Entries from a robot dataset
····················
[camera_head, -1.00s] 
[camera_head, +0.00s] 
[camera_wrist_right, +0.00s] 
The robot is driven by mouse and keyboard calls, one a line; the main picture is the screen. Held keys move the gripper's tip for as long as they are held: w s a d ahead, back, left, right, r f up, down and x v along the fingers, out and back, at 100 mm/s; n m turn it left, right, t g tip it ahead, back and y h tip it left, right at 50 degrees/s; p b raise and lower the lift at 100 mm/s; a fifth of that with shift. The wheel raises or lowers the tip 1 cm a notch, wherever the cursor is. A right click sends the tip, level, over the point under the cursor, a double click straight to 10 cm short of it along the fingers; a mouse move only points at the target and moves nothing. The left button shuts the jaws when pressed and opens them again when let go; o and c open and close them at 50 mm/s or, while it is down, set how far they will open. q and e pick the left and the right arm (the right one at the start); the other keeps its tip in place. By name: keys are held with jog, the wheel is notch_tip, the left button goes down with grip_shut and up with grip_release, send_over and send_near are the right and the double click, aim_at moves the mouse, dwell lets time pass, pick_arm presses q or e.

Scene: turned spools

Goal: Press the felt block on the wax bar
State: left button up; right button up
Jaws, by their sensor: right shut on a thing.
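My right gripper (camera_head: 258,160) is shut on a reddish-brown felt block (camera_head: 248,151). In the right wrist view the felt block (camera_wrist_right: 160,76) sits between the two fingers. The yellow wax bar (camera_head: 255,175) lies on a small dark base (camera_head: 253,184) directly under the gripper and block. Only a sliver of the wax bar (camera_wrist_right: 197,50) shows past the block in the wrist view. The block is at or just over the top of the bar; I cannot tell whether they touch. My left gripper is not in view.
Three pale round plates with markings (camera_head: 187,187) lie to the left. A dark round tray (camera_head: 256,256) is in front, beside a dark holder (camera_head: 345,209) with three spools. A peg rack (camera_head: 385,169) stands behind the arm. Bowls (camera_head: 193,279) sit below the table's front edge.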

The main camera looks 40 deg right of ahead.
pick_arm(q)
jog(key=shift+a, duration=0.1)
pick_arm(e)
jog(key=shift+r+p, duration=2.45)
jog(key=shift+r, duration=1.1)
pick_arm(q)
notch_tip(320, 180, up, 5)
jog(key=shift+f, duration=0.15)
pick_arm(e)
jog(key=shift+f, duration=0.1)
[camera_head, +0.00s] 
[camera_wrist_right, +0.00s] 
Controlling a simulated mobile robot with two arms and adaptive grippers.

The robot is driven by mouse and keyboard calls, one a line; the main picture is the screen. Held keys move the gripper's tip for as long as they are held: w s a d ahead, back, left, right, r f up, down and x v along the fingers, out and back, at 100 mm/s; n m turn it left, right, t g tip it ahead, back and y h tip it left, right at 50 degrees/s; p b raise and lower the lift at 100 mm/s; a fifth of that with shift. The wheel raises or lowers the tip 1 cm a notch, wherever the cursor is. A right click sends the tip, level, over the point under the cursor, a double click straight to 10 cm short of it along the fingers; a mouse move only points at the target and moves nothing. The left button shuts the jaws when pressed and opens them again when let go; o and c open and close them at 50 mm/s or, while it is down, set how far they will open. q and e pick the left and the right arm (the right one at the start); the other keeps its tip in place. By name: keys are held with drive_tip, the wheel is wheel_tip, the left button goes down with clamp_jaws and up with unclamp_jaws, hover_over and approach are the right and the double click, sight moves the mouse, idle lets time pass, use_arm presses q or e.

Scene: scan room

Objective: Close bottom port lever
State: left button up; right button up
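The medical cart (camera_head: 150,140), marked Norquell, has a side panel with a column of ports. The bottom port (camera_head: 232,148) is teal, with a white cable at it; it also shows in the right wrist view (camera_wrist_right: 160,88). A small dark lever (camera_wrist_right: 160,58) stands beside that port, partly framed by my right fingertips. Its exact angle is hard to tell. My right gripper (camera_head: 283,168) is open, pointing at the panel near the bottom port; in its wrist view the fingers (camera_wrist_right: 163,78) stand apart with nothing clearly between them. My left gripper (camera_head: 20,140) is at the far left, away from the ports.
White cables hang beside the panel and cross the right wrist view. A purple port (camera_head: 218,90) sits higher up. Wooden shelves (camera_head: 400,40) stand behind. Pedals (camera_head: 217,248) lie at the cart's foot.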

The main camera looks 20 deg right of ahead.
····················
Check all the records above and select each line where the string "Scene" is found.

Scene: turned spools
Scene: scan room

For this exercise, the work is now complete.